The defense was another story, ranking 20th overall. On the outside, the Blazers ranked 26th on three point accuracy allowed (37.1%), while on the inside, opponents got the line at will (27th on free throw attempts). If the Blazers hadn’t ranked 2nd on opponent free throw percentage (purely a product of luck), the story would have been even worse.

The simple fact is that Lillard and McCollum lack the defensive athleticism and height to defend the league’s premier guards. Down low, Davis and Plumlee were reasonably solid defenders. However,  Davis didn’t quite have the bulk to defend the post and Plumlee lacked the athleticism to make up for Lillard and McCollum’s shortcomings as a pick and roll defender and overall rim protector.

Reasons to be optimistic

The Blazers have returned every major piece of last season’s roster and added some valuable bench depth in Ezeli and Turner. Turner will give the bench some much needed playmaking, while Ezeli gives the team a defensive option it didn’t have last season.

The entire roster is very young (the top 7 in minutes played last season were all 26 or younger) and still has some organic growth left in it.

Reasons not to be

So long as the Blazers’ starting back court is comprised of Lillard and McCollum, other teams are going to shoot over the top of them from the outside. You can’t teach height or lateral quickness and this will continue to be troublesome for the Blazers and prevent them from becoming true contenders without a major trade or shakeup.

Portland also has a distinct lack of low post and interior scoring. This makes them a little one-dimensional. Teams are not going to be surprised by them anymore after last season and will be gunning for this.
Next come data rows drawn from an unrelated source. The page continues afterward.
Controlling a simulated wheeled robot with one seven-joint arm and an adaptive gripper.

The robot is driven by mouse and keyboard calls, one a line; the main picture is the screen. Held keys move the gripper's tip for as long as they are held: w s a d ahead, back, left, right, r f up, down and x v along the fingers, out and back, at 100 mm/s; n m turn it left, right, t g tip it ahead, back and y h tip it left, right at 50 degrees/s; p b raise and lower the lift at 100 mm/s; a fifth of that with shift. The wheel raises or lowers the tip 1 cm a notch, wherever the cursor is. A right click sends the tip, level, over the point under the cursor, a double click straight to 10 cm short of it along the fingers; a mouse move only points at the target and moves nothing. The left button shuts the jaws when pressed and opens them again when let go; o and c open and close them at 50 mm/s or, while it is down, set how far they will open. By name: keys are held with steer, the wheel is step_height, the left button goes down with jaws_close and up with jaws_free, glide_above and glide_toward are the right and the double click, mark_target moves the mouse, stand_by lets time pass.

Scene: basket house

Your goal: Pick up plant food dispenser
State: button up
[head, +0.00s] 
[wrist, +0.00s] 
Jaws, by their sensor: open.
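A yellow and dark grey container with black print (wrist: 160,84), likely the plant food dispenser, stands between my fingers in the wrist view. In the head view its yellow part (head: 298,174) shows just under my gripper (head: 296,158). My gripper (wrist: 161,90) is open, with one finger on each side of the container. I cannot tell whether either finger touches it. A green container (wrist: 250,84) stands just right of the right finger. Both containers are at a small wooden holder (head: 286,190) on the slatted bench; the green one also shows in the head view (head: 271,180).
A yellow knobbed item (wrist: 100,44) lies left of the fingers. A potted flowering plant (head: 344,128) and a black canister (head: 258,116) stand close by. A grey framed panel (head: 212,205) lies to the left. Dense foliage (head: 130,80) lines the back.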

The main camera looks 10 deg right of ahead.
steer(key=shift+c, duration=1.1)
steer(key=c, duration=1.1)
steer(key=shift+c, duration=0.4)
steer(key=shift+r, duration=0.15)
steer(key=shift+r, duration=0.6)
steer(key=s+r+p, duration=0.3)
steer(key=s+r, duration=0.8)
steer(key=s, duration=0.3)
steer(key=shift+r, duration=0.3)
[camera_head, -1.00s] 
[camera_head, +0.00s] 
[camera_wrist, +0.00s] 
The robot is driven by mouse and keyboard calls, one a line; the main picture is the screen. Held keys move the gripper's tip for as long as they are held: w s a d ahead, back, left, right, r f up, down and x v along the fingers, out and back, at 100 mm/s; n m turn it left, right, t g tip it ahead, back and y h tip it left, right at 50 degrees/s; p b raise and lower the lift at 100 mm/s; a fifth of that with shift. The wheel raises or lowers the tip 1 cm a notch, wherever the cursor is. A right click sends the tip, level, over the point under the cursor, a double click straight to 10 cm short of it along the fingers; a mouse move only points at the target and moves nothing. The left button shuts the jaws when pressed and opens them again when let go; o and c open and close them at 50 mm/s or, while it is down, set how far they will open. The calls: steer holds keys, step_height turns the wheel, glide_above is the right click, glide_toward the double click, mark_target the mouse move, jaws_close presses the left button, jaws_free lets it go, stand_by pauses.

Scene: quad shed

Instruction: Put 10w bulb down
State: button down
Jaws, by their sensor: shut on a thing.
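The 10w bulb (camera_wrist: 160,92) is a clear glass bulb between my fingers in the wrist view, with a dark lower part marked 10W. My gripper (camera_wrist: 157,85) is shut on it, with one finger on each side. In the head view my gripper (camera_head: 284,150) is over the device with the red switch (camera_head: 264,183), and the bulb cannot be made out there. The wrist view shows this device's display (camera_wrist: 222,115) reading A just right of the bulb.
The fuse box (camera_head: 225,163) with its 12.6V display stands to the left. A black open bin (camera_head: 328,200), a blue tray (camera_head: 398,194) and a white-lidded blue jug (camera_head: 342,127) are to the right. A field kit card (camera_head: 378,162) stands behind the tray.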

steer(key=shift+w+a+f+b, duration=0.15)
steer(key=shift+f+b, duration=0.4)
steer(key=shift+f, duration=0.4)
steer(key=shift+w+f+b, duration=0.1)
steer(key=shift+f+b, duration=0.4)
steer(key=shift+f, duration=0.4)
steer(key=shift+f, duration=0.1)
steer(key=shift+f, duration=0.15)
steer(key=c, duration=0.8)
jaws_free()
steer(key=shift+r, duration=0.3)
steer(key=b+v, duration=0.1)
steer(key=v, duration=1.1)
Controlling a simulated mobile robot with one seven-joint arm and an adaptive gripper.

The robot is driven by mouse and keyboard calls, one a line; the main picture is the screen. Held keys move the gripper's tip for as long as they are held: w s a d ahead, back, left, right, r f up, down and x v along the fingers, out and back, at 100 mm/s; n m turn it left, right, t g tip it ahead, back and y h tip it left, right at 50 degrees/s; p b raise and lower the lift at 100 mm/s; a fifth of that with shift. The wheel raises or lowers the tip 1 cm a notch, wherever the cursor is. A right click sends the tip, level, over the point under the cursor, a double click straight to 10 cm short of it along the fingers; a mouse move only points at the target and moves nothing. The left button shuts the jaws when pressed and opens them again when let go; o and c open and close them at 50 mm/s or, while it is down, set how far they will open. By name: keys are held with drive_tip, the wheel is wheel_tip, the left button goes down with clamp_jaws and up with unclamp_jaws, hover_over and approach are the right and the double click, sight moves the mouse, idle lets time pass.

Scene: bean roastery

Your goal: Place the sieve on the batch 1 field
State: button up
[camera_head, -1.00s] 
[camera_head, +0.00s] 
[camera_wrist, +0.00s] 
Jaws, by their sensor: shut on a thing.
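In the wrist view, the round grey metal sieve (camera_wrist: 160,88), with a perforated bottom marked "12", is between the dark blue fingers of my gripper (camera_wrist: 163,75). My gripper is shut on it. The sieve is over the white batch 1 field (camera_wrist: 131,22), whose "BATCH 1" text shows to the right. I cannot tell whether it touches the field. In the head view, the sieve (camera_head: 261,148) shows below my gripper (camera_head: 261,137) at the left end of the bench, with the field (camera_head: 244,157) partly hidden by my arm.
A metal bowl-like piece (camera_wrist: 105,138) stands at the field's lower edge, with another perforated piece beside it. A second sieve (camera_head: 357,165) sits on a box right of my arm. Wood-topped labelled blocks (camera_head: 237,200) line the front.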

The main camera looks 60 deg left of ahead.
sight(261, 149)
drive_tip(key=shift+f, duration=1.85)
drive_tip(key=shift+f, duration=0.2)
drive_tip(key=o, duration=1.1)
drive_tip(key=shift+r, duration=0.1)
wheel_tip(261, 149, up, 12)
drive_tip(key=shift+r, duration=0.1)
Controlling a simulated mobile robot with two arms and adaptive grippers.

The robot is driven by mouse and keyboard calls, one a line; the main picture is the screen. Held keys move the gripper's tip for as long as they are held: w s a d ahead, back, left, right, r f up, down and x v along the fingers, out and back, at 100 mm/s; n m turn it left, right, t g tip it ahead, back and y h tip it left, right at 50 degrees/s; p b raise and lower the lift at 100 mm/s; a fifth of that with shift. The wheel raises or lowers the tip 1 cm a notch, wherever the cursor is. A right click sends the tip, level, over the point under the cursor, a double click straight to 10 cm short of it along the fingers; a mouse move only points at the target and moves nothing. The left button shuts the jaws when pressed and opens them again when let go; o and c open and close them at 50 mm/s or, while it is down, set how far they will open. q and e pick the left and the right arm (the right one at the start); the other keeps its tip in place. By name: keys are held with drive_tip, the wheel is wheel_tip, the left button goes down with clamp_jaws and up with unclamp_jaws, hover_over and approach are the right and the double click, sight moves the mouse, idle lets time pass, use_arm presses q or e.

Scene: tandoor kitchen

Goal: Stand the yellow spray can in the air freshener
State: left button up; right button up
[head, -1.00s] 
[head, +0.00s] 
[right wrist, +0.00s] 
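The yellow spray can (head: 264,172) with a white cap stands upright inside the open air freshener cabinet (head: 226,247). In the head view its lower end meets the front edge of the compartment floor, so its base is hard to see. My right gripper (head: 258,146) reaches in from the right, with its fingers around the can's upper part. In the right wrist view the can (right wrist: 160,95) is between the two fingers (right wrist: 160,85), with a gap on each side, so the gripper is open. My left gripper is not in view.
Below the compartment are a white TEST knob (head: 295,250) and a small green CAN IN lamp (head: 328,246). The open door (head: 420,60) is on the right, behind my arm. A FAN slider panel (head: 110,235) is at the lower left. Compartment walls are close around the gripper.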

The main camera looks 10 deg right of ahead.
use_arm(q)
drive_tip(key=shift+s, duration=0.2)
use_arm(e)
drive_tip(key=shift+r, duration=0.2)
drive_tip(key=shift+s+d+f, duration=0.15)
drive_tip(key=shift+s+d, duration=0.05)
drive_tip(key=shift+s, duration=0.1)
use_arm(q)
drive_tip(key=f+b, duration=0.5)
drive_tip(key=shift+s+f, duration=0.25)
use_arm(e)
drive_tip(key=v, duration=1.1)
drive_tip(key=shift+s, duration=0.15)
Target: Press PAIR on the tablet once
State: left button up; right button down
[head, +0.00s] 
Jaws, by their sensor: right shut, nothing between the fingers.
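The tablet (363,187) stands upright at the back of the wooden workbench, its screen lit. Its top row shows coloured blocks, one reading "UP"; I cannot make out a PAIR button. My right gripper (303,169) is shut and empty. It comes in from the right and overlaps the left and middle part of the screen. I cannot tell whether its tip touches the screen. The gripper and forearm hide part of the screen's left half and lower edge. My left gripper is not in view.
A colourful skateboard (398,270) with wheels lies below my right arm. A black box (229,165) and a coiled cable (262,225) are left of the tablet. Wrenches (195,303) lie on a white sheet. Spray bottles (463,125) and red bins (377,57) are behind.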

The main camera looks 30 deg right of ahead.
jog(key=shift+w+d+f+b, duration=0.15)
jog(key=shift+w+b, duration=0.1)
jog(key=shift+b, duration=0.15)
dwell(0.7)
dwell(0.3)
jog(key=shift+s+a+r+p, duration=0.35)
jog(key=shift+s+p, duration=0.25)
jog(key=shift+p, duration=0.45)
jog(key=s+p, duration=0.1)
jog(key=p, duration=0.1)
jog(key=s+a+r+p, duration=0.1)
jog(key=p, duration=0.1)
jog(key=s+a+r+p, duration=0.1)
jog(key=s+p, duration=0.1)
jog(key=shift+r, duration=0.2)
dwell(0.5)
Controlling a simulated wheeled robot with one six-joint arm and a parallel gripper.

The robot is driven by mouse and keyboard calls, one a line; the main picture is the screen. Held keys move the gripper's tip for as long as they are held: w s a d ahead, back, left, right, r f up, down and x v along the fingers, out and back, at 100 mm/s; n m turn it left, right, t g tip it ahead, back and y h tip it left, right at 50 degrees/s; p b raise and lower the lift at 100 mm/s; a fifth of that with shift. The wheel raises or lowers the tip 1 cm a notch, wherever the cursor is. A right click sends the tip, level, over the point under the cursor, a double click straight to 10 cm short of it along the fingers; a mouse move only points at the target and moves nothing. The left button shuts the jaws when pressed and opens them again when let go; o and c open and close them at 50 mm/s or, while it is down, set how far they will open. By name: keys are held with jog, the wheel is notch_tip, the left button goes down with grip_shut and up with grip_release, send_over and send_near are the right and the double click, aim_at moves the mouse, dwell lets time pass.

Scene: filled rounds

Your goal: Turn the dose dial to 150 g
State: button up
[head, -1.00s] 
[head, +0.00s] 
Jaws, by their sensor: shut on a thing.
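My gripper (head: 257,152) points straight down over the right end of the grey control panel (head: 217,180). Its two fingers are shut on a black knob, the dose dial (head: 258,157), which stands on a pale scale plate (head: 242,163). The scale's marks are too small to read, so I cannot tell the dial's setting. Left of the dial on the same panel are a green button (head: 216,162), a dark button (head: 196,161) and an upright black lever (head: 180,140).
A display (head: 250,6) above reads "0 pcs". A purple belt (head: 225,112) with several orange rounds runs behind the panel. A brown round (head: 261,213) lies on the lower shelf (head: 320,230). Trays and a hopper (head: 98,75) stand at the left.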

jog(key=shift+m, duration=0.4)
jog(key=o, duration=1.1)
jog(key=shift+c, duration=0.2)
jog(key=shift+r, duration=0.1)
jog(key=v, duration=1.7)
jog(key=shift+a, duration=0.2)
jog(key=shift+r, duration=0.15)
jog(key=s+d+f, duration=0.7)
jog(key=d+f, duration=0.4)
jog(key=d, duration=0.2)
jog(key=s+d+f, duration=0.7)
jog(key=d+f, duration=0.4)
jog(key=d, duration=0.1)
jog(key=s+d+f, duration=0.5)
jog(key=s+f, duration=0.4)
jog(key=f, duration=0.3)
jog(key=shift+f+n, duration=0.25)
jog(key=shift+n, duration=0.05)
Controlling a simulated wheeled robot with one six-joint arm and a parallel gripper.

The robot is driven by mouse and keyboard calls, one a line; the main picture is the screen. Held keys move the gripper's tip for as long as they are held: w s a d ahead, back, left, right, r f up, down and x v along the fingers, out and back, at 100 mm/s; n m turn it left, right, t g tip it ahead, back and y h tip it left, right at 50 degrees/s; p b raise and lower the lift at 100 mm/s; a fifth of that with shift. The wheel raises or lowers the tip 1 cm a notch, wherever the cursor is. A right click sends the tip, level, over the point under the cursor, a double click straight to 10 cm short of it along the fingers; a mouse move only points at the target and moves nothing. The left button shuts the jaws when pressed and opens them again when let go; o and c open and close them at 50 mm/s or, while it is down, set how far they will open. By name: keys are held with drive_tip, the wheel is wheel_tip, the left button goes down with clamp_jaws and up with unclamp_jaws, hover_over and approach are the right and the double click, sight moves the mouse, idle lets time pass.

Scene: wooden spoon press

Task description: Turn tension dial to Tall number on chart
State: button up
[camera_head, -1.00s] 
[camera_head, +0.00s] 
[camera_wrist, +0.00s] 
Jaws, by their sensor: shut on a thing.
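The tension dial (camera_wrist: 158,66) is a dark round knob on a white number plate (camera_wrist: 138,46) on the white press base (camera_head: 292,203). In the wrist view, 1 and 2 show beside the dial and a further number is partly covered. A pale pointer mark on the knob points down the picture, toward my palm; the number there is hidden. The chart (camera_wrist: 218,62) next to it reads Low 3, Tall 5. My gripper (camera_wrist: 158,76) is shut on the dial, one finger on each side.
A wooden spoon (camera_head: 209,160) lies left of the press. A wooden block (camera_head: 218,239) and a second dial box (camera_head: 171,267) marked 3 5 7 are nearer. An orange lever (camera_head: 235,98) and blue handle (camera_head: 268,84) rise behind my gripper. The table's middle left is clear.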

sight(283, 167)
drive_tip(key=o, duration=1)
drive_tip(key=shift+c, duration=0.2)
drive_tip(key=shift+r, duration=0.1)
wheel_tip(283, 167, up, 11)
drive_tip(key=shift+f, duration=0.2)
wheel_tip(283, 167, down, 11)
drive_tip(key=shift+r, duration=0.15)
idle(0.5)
The time has come to properly recognise GM Neil Olshey. After doing a solid job of constructing the Clippers between 2008 and 2012, he has carried on with the Blazers. While everyone was expecting the Blazers to be a rebuilding project, Olshey quietly rebuilt on the fly and constructed a deep roster full of effective players. My personal favourite move was the trade which brought in Plumlee (17.2 PER last season) for Steve Blake and Rondae Hollis-Jefferson. Is there anyone out there who hasn’t swindled the Nets yet?

Major Ins 

Festus Ezeli, Evan Turner.

Major Outs


The Dunkyard’s recommended ‘death’ lineup

  • Lillard
  • McCollum
  • Aminu
  • Davis
  • Plumlee

Dave’s lowdown

Having increased his PER and per game scoring in each of his first four seasons, I wonder how much more improvement Lillard could possibly have left. If the trend continues then we are looking at an MVP candidate dropping 28-29ppg.

McCollum has showed similar increases in his first three seasons and, should it continue this season, Portland will have the best small-man combination since America’s ABC Network aired both Diff’rent Strokes and Webster in the mid-80’s.

Forecast record: 45-37

The Blazers are a tough one to predict. At face value, a roster as young as this should improve a little bit at the very least and edge its way to 45-50 wins. However, while Ezeli improves the rim protection, the exterior defense will continue to hold things back, while the offense will need to adapt to a league that’s going to be coming after it.

The Dunkyard has decided to wuss out and give them pretty much the same record as last season – good enough for a playoff berth, but with a first or second round exit being most likely.